SHORT TASK —
Could every line of the data be printed exactly as it reads?

# STORED DATA start

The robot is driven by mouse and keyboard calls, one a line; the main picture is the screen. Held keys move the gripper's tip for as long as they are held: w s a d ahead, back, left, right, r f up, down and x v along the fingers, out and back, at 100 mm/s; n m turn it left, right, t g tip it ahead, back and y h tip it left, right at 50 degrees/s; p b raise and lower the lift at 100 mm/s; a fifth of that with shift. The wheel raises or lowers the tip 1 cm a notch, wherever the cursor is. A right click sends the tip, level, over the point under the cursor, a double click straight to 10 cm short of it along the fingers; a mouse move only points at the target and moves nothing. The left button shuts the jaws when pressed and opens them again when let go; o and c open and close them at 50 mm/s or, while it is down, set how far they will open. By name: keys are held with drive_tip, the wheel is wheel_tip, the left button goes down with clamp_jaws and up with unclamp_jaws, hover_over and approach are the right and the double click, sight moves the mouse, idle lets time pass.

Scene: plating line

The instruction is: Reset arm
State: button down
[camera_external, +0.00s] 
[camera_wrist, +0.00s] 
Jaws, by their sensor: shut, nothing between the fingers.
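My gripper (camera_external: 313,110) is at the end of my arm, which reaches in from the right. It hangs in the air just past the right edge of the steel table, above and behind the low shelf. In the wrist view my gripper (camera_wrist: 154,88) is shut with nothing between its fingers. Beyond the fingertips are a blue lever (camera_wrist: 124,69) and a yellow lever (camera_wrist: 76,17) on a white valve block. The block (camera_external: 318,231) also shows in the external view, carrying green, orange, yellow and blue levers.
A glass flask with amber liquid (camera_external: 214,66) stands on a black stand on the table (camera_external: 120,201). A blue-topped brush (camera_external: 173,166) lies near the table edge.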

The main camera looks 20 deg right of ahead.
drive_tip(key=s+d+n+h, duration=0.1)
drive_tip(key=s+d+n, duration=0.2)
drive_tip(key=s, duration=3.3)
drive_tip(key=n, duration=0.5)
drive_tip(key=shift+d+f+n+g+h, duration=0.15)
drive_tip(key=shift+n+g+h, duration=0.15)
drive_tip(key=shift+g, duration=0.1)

# STORED DATA end

COMPLETE ANSWER —
The robot is driven by mouse and keyboard calls, one a line; the main picture is the screen. Held keys move the gripper's tip for as long as they are held: w s a d ahead, back, left, right, r f up, down and x v along the fingers, out and back, at 100 mm/s; n m turn it left, right, t g tip it ahead, back and y h tip it left, right at 50 degrees/s; p b raise and lower the lift at 100 mm/s; a fifth of that with shift. The wheel raises or lowers the tip 1 cm a notch, wherever the cursor is. A right click sends the tip, level, over the point under the cursor, a double click straight to 10 cm short of it along the fingers; a mouse move only points at the target and moves nothing. The left button shuts the jaws when pressed and opens them again when let go; o and c open and close them at 50 mm/s or, while it is down, set how far they will open. By name: keys are held with drive_tip, the wheel is wheel_tip, the left button goes down with clamp_jaws and up with unclamp_jaws, hover_over and approach are the right and the double click, sight moves the mouse, idle lets time pass.

Scene: plating line

The instruction is: Reset arm
State: button down
[camera_external, +0.00s] 
[camera_wrist, +0.00s] 
Jaws, by their sensor: shut, nothing between the fingers.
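My gripper (camera_external: 313,110) is at the end of my arm, which reaches in from the right. It hangs in the air just past the right edge of the steel table, above and behind the low shelf. In the wrist view my gripper (camera_wrist: 154,88) is shut with nothing between its fingers. Beyond the fingertips are a blue lever (camera_wrist: 124,69) and a yellow lever (camera_wrist: 76,17) on a white valve block. The block (camera_external: 318,231) also shows in the external view, carrying green, orange, yellow and blue levers.
A glass flask with amber liquid (camera_external: 214,66) stands on a black stand on the table (camera_external: 120,201). A blue-topped brush (camera_external: 173,166) lies near the table edge.

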The main camera looks 20 deg right of ahead.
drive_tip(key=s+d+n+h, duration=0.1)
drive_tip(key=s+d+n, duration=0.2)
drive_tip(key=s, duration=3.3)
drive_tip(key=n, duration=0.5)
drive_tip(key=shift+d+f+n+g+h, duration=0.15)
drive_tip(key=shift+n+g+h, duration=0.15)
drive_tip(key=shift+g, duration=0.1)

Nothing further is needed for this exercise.